Review: Zoe Heller's new book "What Was She Thinking?" is the daring story of Sheba Hart, a middle-aged woman who embarks on a torrid love affair with her fifteen-year-old student, Steven Connolly. Sheba is a married woman with two children, but her lust for Steven impels her to throw caution to the winds. She convinces herself that she is in love with the boy and that he reciprocates her feelings.

Sheba's unhealthy obsession with Steven is matched by a fellow teacher's obsession with Sheba. Barbara is a dowdy and solitary spinster who is much older than Sheba. Aside from her cat, Portia, Barbara has no companions. Her prickly personality has driven away the few friends that she has ever made. She yearns for someone to love and care for, and she attaches herself to Sheba, soon becoming her close friend and confidante.

Heller is a literate, precise writer. She has a sure ear for dialogue, a darkly comic touch, and a deep understanding of how perverse and irrational desperate people can be. The characters in "What Was She Thinking?" are funny, tragic, pathetic, and agonizingly real. We observe their misguided actions with horror, much as onlookers are mesmerized at the scene of a terrible car accident. Heller wisely picks Barbara as the narrator. Her recounting of Sheba's liaison with Steven and her description of the ebb and flow of her relationship with Sheba reveal as much about Barbara's demons as they do about Sheba's.

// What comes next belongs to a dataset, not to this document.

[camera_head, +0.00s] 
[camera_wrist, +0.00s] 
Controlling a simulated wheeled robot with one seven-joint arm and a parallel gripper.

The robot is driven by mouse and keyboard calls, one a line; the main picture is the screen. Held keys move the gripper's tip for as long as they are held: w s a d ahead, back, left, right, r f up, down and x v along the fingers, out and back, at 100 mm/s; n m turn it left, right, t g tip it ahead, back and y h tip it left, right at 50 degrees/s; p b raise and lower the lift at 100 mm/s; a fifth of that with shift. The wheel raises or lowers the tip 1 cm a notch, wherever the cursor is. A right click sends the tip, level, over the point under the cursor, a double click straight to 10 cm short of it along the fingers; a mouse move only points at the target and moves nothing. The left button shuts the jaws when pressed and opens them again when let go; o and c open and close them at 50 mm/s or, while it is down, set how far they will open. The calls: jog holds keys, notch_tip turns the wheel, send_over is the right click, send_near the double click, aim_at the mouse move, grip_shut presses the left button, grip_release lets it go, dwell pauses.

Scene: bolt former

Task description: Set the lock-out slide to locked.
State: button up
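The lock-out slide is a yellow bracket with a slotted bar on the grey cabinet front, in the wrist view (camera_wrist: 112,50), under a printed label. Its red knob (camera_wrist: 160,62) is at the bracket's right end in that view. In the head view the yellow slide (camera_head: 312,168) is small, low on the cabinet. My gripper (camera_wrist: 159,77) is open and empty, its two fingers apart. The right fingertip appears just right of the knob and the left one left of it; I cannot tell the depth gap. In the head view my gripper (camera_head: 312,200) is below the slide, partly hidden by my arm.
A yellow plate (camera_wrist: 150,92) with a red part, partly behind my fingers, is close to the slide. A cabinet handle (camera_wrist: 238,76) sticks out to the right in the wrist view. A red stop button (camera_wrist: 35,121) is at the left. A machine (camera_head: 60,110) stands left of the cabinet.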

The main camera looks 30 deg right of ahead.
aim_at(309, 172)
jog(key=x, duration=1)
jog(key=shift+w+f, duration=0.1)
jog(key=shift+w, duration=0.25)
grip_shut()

All of the characters in this novel are well drawn, from the pompous school principal to Sheba's prickly and insolent teenaged daughter. Heller has written a controversial and disturbing book about an unpleasant topic. However, "What Was She Thinking?" is more than just a prurient tale of a love-starved teacher and her student. It is a fascinating and engrossing study of compulsive people on a path to self-destruction.